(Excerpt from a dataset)
__________________________________________________

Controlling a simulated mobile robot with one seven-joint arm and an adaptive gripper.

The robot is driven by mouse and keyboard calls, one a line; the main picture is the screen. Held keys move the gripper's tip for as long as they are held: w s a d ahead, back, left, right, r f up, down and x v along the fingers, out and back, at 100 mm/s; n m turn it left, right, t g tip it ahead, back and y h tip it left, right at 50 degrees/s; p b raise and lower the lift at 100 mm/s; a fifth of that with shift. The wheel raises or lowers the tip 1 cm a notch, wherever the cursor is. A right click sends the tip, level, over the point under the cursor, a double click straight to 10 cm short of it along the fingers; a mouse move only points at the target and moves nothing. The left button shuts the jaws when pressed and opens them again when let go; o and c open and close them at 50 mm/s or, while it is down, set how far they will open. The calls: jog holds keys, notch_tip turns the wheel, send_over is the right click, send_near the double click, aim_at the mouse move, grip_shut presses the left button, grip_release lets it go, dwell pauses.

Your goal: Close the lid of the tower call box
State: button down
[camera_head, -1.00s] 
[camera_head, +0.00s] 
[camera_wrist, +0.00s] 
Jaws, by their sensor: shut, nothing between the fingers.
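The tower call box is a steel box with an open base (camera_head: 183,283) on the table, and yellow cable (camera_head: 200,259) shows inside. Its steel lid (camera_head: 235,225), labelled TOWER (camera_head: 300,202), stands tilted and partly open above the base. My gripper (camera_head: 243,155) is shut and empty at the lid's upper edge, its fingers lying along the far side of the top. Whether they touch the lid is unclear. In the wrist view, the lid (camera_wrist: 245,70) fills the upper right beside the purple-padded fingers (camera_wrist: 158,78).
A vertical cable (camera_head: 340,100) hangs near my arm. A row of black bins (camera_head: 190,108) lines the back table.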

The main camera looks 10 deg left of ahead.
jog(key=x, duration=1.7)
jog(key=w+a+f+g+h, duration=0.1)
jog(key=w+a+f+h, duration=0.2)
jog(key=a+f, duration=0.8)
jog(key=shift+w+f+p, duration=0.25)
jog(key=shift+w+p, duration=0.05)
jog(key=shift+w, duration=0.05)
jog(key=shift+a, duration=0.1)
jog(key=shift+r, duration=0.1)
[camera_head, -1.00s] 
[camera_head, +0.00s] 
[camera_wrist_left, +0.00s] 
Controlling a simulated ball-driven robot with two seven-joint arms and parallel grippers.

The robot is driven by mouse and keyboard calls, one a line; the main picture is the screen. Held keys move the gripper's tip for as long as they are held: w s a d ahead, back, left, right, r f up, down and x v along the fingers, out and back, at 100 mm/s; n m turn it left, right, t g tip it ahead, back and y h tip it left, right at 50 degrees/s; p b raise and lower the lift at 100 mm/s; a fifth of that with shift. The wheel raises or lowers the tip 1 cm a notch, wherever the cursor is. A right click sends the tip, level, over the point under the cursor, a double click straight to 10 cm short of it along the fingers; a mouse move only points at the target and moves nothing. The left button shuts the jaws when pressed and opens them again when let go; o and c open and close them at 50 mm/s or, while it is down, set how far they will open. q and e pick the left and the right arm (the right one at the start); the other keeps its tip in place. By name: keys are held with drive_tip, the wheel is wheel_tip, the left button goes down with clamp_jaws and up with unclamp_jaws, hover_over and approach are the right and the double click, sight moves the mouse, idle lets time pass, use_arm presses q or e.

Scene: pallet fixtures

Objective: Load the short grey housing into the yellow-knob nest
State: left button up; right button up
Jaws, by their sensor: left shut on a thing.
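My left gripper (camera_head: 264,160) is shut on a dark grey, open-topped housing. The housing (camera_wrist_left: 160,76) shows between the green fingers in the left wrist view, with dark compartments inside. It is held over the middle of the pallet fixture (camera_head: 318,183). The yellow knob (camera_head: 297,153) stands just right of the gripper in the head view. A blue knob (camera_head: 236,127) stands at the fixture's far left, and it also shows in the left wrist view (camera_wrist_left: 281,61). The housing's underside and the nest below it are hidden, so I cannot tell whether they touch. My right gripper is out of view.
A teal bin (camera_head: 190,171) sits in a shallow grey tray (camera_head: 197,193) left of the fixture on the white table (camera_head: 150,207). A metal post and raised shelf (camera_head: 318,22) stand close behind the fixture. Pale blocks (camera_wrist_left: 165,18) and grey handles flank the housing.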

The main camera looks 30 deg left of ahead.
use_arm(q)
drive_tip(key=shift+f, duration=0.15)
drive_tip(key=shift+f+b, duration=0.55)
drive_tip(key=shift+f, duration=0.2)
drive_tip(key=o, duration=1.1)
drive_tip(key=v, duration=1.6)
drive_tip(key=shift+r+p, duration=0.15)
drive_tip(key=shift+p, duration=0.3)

__________________________________________________

#### Task goal
Copy out the material word for word and line for line.

#### Response to the exercise
Controlling a simulated mobile robot with one seven-joint arm and an adaptive gripper.

The robot is driven by mouse and keyboard calls, one a line; the main picture is the screen. Held keys move the gripper's tip for as long as they are held: w s a d ahead, back, left, right, r f up, down and x v along the fingers, out and back, at 100 mm/s; n m turn it left, right, t g tip it ahead, back and y h tip it left, right at 50 degrees/s; p b raise and lower the lift at 100 mm/s; a fifth of that with shift. The wheel raises or lowers the tip 1 cm a notch, wherever the cursor is. A right click sends the tip, level, over the point under the cursor, a double click straight to 10 cm short of it along the fingers; a mouse move only points at the target and moves nothing. The left button shuts the jaws when pressed and opens them again when let go; o and c open and close them at 50 mm/s or, while it is down, set how far they will open. The calls: jog holds keys, notch_tip turns the wheel, send_over is the right click, send_near the double click, aim_at the mouse move, grip_shut presses the left button, grip_release lets it go, dwell pauses.

Your goal: Close the lid of the tower call box
State: button down
[camera_head, -1.00s] 
[camera_head, +0.00s] 
[camera_wrist, +0.00s] 
Jaws, by their sensor: shut, nothing between the fingers.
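The tower call box is a steel box with an open base (camera_head: 183,283) on the table, and yellow cable (camera_head: 200,259) shows inside. Its steel lid (camera_head: 235,225), labelled TOWER (camera_head: 300,202), stands tilted and partly open above the base. My gripper (camera_head: 243,155) is shut and empty at the lid's upper edge, its fingers lying along the far side of the top. Whether they touch the lid is unclear. In the wrist view, the lid (camera_wrist: 245,70) fills the upper right beside the purple-padded fingers (camera_wrist: 158,78).
A vertical cable (camera_head: 340,100) hangs near my arm. A row of black bins (camera_head: 190,108) lines the back table.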

The main camera looks 10 deg left of ahead.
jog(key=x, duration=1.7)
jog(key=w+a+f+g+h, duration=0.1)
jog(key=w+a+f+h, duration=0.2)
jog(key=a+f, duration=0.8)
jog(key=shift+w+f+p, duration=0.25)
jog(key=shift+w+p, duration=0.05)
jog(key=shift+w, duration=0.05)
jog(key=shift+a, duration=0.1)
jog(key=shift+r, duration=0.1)
[camera_head, -1.00s] 
[camera_head, +0.00s] 
[camera_wrist_left, +0.00s] 
Controlling a simulated ball-driven robot with two seven-joint arms and parallel grippers.

The robot is driven by mouse and keyboard calls, one a line; the main picture is the screen. Held keys move the gripper's tip for as long as they are held: w s a d ahead, back, left, right, r f up, down and x v along the fingers, out and back, at 100 mm/s; n m turn it left, right, t g tip it ahead, back and y h tip it left, right at 50 degrees/s; p b raise and lower the lift at 100 mm/s; a fifth of that with shift. The wheel raises or lowers the tip 1 cm a notch, wherever the cursor is. A right click sends the tip, level, over the point under the cursor, a double click straight to 10 cm short of it along the fingers; a mouse move only points at the target and moves nothing. The left button shuts the jaws when pressed and opens them again when let go; o and c open and close them at 50 mm/s or, while it is down, set how far they will open. q and e pick the left and the right arm (the right one at the start); the other keeps its tip in place. By name: keys are held with drive_tip, the wheel is wheel_tip, the left button goes down with clamp_jaws and up with unclamp_jaws, hover_over and approach are the right and the double click, sight moves the mouse, idle lets time pass, use_arm presses q or e.

Scene: pallet fixtures

Objective: Load the short grey housing into the yellow-knob nest
State: left button up; right button up
Jaws, by their sensor: left shut on a thing.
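My left gripper (camera_head: 264,160) is shut on a dark grey, open-topped housing. The housing (camera_wrist_left: 160,76) shows between the green fingers in the left wrist view, with dark compartments inside. It is held over the middle of the pallet fixture (camera_head: 318,183). The yellow knob (camera_head: 297,153) stands just right of the gripper in the head view. A blue knob (camera_head: 236,127) stands at the fixture's far left, and it also shows in the left wrist view (camera_wrist_left: 281,61). The housing's underside and the nest below it are hidden, so I cannot tell whether they touch. My right gripper is out of view.
A teal bin (camera_head: 190,171) sits in a shallow grey tray (camera_head: 197,193) left of the fixture on the white table (camera_head: 150,207). A metal post and raised shelf (camera_head: 318,22) stand close behind the fixture. Pale blocks (camera_wrist_left: 165,18) and grey handles flank the housing.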

The main camera looks 30 deg left of ahead.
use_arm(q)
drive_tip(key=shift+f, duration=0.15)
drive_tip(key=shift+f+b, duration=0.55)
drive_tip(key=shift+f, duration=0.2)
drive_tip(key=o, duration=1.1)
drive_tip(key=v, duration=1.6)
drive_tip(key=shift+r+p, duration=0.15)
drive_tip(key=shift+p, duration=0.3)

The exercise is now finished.